** Challenge **
Check every line below for the word "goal" and show those that hold it.

** Material for the task **
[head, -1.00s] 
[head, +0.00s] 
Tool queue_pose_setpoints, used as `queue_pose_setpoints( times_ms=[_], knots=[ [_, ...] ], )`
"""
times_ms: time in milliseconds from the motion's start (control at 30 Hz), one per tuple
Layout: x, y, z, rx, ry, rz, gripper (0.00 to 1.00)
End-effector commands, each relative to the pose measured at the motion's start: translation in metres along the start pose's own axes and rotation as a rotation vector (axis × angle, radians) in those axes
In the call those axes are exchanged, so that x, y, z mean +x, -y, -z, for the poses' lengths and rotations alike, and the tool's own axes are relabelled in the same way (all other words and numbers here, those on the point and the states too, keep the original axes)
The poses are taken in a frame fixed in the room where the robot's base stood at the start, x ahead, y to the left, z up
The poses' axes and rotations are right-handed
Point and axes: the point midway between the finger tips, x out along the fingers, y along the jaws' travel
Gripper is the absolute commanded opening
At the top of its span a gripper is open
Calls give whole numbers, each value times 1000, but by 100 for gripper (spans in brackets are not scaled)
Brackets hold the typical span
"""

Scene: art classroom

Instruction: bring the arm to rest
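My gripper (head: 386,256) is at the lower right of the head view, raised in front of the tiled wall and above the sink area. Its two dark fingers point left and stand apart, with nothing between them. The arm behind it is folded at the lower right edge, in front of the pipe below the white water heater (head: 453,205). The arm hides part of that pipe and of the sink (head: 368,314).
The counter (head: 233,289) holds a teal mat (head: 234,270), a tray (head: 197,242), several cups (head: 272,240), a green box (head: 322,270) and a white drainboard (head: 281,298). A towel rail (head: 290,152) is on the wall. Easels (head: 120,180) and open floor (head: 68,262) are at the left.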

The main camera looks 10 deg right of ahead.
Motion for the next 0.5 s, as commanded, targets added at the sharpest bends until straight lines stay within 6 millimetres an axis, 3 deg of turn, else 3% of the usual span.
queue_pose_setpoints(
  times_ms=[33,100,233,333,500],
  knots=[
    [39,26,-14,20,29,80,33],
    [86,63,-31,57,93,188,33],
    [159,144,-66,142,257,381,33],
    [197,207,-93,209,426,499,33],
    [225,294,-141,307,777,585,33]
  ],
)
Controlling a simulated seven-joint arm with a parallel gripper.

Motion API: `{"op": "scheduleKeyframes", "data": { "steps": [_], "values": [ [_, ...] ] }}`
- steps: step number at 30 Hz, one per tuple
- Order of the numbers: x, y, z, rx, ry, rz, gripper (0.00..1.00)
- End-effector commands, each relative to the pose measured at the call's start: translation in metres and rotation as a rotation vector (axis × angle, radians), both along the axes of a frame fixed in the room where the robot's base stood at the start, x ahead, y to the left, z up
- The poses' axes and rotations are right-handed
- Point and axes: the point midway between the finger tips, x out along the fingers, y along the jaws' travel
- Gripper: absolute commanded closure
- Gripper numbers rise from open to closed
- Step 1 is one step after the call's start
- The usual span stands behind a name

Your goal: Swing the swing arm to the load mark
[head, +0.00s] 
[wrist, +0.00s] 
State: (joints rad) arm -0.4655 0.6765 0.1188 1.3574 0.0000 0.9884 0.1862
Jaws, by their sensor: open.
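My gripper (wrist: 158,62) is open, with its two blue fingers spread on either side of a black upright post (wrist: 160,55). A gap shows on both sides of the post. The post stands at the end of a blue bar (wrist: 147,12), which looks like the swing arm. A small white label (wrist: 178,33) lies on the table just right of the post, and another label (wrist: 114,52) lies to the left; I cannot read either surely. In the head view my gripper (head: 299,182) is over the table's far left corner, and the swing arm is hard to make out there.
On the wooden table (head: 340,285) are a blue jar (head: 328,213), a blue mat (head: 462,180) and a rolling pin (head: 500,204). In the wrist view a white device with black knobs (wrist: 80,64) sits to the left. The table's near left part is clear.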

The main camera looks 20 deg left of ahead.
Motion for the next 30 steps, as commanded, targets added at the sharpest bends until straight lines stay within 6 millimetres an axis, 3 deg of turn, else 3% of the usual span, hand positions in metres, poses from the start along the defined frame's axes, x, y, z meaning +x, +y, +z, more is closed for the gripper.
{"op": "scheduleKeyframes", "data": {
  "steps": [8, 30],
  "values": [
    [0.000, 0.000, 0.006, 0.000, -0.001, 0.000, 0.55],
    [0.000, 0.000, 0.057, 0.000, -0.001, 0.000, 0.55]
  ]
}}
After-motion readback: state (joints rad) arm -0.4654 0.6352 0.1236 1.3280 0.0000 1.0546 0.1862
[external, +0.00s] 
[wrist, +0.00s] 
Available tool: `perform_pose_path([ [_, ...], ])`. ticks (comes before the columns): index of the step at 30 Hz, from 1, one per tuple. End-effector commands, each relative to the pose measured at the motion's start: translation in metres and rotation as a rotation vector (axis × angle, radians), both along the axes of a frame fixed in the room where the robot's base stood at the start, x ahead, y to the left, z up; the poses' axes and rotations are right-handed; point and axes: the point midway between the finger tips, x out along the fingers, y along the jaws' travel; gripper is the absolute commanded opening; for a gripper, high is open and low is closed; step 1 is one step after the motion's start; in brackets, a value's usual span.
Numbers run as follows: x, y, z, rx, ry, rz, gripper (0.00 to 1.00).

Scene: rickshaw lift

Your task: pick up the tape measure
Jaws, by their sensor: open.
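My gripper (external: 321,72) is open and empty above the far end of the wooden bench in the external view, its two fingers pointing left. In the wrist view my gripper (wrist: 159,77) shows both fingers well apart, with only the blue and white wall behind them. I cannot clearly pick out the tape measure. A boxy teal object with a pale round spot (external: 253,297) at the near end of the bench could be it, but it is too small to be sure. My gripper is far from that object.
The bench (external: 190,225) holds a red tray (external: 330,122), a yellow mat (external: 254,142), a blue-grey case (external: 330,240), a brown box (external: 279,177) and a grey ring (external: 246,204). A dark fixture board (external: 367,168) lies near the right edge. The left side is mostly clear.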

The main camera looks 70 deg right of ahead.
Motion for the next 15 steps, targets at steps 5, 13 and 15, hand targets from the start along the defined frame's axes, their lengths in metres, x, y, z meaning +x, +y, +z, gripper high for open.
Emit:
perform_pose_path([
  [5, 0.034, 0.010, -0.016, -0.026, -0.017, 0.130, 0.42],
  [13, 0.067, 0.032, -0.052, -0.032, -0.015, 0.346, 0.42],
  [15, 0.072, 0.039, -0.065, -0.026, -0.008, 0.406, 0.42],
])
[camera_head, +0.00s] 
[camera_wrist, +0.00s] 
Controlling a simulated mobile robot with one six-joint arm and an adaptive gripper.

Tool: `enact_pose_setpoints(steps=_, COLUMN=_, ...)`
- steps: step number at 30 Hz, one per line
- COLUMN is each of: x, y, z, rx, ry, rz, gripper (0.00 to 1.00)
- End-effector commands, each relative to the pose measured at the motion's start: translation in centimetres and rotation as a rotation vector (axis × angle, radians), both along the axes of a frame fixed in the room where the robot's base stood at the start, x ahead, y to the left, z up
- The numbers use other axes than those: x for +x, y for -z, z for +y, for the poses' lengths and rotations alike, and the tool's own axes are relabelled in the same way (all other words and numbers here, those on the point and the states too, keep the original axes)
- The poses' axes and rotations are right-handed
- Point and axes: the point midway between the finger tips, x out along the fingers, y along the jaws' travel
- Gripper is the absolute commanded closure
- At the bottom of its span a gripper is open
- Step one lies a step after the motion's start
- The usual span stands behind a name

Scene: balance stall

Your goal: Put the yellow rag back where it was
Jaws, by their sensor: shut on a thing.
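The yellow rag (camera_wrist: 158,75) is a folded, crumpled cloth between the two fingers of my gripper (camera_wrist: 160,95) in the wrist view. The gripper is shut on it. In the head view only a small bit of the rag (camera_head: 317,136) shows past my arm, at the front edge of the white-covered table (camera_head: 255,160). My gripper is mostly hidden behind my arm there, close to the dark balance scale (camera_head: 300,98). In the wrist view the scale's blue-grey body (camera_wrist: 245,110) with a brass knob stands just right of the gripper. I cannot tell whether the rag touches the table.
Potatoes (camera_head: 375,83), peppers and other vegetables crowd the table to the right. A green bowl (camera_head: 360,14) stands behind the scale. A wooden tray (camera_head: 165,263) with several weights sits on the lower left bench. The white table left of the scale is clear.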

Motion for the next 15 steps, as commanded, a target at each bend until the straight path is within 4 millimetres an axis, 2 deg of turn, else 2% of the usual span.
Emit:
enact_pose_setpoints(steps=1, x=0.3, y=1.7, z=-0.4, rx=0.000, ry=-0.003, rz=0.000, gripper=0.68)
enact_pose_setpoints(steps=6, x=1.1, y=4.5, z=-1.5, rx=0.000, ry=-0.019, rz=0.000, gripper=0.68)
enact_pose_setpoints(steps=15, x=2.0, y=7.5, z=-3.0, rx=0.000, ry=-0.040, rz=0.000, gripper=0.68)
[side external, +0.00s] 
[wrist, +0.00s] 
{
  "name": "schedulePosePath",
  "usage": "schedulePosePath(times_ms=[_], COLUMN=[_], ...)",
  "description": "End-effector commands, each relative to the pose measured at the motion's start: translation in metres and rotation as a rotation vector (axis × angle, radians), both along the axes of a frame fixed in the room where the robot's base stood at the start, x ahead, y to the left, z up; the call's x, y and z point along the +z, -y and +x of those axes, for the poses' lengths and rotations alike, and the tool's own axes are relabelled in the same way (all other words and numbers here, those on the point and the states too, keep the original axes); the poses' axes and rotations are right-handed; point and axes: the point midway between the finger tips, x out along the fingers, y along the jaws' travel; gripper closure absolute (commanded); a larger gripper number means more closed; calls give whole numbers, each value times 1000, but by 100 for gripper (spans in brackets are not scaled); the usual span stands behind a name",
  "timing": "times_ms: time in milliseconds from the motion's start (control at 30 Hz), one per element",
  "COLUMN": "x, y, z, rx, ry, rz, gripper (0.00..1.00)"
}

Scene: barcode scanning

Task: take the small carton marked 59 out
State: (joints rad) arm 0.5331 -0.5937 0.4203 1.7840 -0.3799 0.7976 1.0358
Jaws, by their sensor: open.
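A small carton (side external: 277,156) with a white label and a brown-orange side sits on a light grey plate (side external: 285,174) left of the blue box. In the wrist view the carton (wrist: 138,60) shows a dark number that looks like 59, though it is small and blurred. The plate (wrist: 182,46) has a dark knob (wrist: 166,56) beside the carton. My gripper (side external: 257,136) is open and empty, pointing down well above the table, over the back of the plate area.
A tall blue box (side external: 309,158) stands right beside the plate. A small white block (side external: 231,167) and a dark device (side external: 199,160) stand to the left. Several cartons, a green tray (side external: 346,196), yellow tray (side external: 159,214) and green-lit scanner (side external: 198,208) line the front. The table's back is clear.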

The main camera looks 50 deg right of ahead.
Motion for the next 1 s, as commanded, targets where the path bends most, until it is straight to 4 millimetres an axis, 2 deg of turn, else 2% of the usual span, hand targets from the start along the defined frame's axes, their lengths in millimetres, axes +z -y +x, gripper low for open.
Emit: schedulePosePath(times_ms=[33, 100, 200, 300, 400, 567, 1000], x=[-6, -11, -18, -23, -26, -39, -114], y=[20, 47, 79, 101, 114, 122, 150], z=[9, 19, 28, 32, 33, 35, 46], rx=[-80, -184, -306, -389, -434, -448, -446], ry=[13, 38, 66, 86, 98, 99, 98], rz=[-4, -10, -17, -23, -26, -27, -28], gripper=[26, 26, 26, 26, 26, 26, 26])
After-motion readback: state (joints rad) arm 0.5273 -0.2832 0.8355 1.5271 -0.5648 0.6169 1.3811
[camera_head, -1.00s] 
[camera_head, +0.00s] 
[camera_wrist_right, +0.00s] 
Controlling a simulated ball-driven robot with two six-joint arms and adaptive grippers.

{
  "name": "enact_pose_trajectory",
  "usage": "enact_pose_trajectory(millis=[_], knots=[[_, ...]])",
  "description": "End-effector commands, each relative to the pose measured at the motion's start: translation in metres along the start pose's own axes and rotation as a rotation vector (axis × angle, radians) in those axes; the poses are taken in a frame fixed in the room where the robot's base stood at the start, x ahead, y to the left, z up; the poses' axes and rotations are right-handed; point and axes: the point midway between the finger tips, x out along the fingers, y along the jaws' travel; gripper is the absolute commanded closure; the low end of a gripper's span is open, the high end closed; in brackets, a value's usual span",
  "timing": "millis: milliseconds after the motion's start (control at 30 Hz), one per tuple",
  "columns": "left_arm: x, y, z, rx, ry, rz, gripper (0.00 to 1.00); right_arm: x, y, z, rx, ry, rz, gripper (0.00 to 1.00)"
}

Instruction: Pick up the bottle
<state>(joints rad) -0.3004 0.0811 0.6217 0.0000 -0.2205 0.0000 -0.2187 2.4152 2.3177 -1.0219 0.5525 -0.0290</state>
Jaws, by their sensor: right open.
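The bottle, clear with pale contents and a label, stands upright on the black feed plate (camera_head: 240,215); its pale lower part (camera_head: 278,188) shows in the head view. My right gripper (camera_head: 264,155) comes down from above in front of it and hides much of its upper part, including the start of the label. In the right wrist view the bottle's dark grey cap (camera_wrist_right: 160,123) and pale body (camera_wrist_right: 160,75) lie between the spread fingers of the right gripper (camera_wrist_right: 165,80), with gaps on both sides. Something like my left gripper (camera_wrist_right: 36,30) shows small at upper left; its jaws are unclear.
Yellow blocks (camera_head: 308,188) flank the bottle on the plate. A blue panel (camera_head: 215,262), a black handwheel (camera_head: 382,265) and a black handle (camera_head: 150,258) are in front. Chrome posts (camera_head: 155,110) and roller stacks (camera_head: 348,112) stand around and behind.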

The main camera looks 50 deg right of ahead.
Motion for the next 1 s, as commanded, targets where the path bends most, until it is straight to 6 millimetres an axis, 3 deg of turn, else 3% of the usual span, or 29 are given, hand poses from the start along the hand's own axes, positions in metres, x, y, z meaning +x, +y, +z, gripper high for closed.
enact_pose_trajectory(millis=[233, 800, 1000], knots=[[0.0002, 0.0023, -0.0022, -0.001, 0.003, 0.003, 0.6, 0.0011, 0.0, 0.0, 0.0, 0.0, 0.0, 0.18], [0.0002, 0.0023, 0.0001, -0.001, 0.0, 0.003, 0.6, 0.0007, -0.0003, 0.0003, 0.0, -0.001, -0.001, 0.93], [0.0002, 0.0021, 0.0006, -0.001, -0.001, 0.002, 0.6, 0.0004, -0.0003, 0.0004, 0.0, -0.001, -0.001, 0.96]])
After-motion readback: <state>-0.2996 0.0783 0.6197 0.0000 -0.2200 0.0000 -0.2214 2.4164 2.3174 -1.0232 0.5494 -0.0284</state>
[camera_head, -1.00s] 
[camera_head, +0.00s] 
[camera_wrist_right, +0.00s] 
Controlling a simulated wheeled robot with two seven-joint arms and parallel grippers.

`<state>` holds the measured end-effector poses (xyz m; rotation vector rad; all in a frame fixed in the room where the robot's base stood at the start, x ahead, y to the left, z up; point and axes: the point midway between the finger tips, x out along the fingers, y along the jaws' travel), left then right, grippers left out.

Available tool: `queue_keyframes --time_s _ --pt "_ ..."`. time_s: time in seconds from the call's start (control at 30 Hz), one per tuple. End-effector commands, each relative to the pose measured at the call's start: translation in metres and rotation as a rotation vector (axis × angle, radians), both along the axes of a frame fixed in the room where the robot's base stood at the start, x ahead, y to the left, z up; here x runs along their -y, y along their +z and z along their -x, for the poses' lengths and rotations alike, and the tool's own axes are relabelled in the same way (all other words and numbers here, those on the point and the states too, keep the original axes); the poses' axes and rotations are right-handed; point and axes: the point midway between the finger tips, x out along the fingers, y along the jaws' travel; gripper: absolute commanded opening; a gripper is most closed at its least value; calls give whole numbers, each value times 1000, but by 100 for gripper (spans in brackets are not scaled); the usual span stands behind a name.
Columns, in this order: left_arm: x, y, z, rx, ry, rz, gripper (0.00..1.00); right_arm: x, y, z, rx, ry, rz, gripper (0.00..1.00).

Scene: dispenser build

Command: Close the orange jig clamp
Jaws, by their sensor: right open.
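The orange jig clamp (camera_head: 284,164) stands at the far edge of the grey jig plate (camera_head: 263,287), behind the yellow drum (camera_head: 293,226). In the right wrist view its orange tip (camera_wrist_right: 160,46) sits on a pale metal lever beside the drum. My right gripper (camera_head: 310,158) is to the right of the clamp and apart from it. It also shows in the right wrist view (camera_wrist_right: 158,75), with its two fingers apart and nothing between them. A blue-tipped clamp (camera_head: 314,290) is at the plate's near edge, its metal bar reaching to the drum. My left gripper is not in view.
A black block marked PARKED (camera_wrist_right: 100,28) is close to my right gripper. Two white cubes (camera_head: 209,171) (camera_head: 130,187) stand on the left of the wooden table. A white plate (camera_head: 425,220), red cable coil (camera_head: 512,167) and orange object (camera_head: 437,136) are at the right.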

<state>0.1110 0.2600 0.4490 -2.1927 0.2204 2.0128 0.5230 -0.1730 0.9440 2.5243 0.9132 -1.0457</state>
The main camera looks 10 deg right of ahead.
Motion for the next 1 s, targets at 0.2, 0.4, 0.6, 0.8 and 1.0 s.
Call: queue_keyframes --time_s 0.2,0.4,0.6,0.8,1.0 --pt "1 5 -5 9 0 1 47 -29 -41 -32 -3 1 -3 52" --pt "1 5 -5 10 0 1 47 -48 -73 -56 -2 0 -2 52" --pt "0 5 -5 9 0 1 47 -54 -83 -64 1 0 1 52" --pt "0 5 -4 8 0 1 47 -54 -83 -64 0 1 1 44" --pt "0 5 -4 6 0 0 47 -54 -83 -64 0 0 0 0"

** Exercise result **
Your goal: Swing the swing arm to the load mark
Your goal: Put the yellow rag back where it was

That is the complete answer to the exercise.